ENTRIES SHOWN:
——
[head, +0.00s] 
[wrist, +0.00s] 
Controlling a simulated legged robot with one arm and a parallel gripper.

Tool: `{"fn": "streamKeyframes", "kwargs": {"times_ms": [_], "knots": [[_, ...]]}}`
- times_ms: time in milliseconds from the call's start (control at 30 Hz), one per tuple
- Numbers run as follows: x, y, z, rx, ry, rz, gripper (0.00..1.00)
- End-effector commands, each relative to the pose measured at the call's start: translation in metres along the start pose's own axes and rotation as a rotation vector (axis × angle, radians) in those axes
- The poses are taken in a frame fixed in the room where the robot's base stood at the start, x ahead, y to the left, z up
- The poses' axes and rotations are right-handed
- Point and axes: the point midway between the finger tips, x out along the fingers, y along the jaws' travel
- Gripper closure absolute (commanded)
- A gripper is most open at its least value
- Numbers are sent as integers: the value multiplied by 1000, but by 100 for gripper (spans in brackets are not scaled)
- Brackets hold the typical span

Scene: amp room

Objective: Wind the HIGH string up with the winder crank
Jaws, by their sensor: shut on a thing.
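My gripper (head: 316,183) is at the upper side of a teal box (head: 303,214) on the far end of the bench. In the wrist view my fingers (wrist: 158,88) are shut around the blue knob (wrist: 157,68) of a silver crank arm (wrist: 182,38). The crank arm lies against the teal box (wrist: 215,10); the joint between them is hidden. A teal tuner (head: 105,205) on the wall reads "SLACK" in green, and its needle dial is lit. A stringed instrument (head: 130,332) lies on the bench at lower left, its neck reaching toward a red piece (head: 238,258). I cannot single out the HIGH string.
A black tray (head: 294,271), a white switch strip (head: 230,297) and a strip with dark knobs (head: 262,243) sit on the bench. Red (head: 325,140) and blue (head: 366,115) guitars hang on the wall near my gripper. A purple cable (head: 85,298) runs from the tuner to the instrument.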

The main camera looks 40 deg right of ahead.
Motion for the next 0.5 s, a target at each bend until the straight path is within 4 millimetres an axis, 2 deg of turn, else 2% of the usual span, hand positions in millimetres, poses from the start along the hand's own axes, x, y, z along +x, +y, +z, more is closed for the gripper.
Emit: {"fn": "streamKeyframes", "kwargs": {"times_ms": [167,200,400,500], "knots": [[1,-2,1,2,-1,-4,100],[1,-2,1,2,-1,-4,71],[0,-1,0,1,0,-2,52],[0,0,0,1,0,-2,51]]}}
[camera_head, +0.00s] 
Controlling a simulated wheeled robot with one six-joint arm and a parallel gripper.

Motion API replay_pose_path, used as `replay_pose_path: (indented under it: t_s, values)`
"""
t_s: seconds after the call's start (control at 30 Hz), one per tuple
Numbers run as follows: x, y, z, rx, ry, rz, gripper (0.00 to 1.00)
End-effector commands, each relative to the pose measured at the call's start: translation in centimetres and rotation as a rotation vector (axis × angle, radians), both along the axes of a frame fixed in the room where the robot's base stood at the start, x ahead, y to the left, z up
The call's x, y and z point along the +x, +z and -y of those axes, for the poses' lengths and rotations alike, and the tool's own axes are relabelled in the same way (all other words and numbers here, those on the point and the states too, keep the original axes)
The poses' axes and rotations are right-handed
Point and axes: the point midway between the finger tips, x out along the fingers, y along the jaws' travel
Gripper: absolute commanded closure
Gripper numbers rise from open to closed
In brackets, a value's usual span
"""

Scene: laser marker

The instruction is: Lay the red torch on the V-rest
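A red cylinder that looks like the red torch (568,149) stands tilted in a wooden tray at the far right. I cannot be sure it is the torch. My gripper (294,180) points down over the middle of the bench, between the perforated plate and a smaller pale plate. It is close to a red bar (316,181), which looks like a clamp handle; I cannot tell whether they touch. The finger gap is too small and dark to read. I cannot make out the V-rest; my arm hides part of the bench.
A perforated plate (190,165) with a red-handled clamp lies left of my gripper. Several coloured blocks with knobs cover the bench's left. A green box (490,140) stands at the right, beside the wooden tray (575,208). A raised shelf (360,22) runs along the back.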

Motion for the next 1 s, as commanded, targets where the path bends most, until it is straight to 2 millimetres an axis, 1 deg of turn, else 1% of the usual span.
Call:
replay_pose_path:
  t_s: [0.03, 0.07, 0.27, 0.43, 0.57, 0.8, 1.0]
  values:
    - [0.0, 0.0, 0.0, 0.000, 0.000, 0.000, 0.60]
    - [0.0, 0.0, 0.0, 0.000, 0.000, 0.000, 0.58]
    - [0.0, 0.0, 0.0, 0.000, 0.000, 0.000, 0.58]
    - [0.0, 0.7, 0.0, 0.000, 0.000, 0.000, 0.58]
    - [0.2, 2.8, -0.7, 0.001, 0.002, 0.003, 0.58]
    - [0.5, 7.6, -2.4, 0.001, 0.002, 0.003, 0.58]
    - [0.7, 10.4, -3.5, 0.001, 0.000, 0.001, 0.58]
——
EXERCISE OBJECTIVE: Your task is to output all of the data above word for word.

FULL RESPONSE:
[head, +0.00s] 
[wrist, +0.00s] 
Controlling a simulated legged robot with one arm and a parallel gripper.

Tool: `{"fn": "streamKeyframes", "kwargs": {"times_ms": [_], "knots": [[_, ...]]}}`
- times_ms: time in milliseconds from the call's start (control at 30 Hz), one per tuple
- Numbers run as follows: x, y, z, rx, ry, rz, gripper (0.00..1.00)
- End-effector commands, each relative to the pose measured at the call's start: translation in metres along the start pose's own axes and rotation as a rotation vector (axis × angle, radians) in those axes
- The poses are taken in a frame fixed in the room where the robot's base stood at the start, x ahead, y to the left, z up
- The poses' axes and rotations are right-handed
- Point and axes: the point midway between the finger tips, x out along the fingers, y along the jaws' travel
- Gripper closure absolute (commanded)
- A gripper is most open at its least value
- Numbers are sent as integers: the value multiplied by 1000, but by 100 for gripper (spans in brackets are not scaled)
- Brackets hold the typical span

Scene: amp room

Objective: Wind the HIGH string up with the winder crank
Jaws, by their sensor: shut on a thing.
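My gripper (head: 316,183) is at the upper side of a teal box (head: 303,214) on the far end of the bench. In the wrist view my fingers (wrist: 158,88) are shut around the blue knob (wrist: 157,68) of a silver crank arm (wrist: 182,38). The crank arm lies against the teal box (wrist: 215,10); the joint between them is hidden. A teal tuner (head: 105,205) on the wall reads "SLACK" in green, and its needle dial is lit. A stringed instrument (head: 130,332) lies on the bench at lower left, its neck reaching toward a red piece (head: 238,258). I cannot single out the HIGH string.
A black tray (head: 294,271), a white switch strip (head: 230,297) and a strip with dark knobs (head: 262,243) sit on the bench. Red (head: 325,140) and blue (head: 366,115) guitars hang on the wall near my gripper. A purple cable (head: 85,298) runs from the tuner to the instrument.

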The main camera looks 40 deg right of ahead.
Motion for the next 0.5 s, a target at each bend until the straight path is within 4 millimetres an axis, 2 deg of turn, else 2% of the usual span, hand positions in millimetres, poses from the start along the hand's own axes, x, y, z along +x, +y, +z, more is closed for the gripper.
Emit: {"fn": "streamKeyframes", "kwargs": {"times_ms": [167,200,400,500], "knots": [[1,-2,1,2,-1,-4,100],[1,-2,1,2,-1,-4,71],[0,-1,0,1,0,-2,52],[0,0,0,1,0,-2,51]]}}
[camera_head, +0.00s] 
Controlling a simulated wheeled robot with one six-joint arm and a parallel gripper.

Motion API replay_pose_path, used as `replay_pose_path: (indented under it: t_s, values)`
"""
t_s: seconds after the call's start (control at 30 Hz), one per tuple
Numbers run as follows: x, y, z, rx, ry, rz, gripper (0.00 to 1.00)
End-effector commands, each relative to the pose measured at the call's start: translation in centimetres and rotation as a rotation vector (axis × angle, radians), both along the axes of a frame fixed in the room where the robot's base stood at the start, x ahead, y to the left, z up
The call's x, y and z point along the +x, +z and -y of those axes, for the poses' lengths and rotations alike, and the tool's own axes are relabelled in the same way (all other words and numbers here, those on the point and the states too, keep the original axes)
The poses' axes and rotations are right-handed
Point and axes: the point midway between the finger tips, x out along the fingers, y along the jaws' travel
Gripper: absolute commanded closure
Gripper numbers rise from open to closed
In brackets, a value's usual span
"""

Scene: laser marker

The instruction is: Lay the red torch on the V-rest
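A red cylinder that looks like the red torch (568,149) stands tilted in a wooden tray at the far right. I cannot be sure it is the torch. My gripper (294,180) points down over the middle of the bench, between the perforated plate and a smaller pale plate. It is close to a red bar (316,181), which looks like a clamp handle; I cannot tell whether they touch. The finger gap is too small and dark to read. I cannot make out the V-rest; my arm hides part of the bench.
A perforated plate (190,165) with a red-handled clamp lies left of my gripper. Several coloured blocks with knobs cover the bench's left. A green box (490,140) stands at the right, beside the wooden tray (575,208). A raised shelf (360,22) runs along the back.

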Motion for the next 1 s, as commanded, targets where the path bends most, until it is straight to 2 millimetres an axis, 1 deg of turn, else 1% of the usual span.
Call:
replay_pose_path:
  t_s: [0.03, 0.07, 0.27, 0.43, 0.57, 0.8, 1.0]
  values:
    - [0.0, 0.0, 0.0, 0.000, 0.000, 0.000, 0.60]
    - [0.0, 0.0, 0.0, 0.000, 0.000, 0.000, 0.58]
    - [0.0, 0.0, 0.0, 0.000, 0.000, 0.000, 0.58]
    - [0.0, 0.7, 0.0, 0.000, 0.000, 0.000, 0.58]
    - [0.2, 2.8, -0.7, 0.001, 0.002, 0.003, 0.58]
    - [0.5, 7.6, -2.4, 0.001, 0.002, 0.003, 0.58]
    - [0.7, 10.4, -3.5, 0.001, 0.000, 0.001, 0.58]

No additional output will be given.